***** Given entries
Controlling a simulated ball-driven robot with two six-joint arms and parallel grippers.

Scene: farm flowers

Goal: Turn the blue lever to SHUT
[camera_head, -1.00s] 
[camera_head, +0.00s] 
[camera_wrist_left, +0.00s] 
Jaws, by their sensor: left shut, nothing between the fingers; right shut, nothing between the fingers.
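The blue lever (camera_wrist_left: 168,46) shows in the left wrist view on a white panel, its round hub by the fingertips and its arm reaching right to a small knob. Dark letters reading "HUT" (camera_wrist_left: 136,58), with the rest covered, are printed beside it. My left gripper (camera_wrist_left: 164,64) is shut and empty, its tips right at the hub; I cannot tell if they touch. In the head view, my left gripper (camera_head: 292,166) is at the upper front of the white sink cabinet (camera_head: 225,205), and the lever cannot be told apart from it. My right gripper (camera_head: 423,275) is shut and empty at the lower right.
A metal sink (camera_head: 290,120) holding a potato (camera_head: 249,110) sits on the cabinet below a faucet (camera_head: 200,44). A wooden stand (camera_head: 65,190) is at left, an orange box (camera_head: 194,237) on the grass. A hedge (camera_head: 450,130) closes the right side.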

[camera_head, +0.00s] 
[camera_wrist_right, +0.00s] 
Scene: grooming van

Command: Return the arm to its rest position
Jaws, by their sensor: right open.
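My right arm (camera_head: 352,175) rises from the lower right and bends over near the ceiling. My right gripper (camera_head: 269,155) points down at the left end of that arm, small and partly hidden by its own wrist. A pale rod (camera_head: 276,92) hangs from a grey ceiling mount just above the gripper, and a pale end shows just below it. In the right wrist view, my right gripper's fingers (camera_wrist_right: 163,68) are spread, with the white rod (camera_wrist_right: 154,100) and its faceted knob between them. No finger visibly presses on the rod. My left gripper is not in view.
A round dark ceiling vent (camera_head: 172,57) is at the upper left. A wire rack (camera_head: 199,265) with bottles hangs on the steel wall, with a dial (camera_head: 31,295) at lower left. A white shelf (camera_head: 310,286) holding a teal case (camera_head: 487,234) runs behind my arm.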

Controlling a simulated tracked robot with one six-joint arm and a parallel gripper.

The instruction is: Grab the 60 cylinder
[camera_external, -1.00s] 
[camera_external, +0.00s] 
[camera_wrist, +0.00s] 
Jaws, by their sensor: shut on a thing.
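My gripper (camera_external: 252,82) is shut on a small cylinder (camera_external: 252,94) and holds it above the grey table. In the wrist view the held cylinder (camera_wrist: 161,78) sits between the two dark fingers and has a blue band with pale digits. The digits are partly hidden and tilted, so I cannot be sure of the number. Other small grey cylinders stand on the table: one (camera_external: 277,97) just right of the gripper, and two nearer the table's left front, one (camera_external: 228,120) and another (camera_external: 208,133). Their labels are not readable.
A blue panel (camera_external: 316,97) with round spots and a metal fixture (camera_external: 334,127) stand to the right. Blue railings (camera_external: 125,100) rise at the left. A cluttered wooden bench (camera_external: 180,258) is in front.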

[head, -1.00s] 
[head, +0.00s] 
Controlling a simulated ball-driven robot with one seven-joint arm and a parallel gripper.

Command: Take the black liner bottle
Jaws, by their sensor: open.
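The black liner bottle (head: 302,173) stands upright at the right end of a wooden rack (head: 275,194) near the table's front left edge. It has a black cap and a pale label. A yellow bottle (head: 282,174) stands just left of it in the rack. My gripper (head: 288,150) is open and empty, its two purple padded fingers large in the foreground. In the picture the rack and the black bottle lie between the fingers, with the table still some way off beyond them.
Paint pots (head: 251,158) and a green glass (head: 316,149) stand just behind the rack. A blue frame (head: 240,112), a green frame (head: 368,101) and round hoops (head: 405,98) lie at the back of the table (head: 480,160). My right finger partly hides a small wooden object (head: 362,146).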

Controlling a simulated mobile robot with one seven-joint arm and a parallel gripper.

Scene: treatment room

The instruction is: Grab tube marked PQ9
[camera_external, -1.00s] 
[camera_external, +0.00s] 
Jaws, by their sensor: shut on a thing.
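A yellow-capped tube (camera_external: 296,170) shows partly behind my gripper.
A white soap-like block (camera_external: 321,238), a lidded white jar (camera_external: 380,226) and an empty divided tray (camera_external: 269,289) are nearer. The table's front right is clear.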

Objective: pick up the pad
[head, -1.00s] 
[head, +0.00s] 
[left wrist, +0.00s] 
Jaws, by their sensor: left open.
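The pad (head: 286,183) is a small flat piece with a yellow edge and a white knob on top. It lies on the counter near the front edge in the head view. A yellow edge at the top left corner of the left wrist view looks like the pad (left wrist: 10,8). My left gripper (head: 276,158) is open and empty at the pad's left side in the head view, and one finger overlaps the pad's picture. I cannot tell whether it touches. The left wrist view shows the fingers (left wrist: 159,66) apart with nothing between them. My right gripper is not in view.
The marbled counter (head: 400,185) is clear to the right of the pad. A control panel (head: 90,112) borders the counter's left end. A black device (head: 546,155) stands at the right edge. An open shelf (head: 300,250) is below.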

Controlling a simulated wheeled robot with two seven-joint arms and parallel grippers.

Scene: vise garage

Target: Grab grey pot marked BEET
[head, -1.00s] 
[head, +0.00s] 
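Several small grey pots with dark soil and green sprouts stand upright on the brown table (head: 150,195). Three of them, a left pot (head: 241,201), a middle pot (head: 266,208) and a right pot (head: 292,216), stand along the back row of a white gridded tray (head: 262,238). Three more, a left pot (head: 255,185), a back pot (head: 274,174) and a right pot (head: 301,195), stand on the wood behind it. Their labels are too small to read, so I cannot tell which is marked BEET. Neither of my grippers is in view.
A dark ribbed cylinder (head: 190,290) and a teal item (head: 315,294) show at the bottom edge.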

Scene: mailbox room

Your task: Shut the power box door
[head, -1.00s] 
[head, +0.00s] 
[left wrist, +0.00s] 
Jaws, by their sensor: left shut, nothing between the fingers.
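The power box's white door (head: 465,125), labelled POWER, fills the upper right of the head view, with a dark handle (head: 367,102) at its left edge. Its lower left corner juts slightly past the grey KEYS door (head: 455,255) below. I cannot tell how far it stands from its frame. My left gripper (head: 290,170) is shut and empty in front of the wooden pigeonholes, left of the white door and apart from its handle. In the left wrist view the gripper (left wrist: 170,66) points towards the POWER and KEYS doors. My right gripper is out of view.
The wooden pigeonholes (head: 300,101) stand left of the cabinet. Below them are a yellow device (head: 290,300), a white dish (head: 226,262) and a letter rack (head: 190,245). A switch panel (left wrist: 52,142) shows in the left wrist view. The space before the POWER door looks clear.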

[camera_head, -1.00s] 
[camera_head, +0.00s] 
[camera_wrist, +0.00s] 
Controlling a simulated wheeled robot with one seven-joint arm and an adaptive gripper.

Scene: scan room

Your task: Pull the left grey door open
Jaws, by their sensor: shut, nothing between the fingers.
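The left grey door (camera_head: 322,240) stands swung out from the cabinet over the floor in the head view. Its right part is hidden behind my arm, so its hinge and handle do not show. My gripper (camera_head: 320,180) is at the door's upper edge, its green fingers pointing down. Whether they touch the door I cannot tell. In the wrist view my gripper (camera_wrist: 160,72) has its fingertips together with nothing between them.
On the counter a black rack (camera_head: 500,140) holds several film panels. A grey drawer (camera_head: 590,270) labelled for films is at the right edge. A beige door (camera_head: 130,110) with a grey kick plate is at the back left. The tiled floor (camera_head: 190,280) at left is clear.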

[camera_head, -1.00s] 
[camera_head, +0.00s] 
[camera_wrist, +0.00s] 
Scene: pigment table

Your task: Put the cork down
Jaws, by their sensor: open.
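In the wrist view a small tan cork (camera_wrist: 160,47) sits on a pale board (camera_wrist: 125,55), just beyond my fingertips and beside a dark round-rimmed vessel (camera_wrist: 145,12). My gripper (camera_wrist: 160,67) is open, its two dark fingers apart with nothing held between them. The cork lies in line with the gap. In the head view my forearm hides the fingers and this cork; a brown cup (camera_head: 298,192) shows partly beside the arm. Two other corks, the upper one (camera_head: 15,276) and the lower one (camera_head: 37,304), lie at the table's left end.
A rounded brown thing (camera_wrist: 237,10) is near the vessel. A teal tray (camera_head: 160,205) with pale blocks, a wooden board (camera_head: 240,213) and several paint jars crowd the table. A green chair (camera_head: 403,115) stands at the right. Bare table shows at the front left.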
**********
◆ **Aim**: In the records above, locate every line with the string "robot" and copy it.

◆ **The solution**:
Controlling a simulated ball-driven robot with two six-joint arms and parallel grippers.
Controlling a simulated tracked robot with one six-joint arm and a parallel gripper.
Controlling a simulated ball-driven robot with one seven-joint arm and a parallel gripper.
Controlling a simulated mobile robot with one seven-joint arm and a parallel gripper.
Controlling a simulated wheeled robot with two seven-joint arms and parallel grippers.
Controlling a simulated wheeled robot with one seven-joint arm and an adaptive gripper.

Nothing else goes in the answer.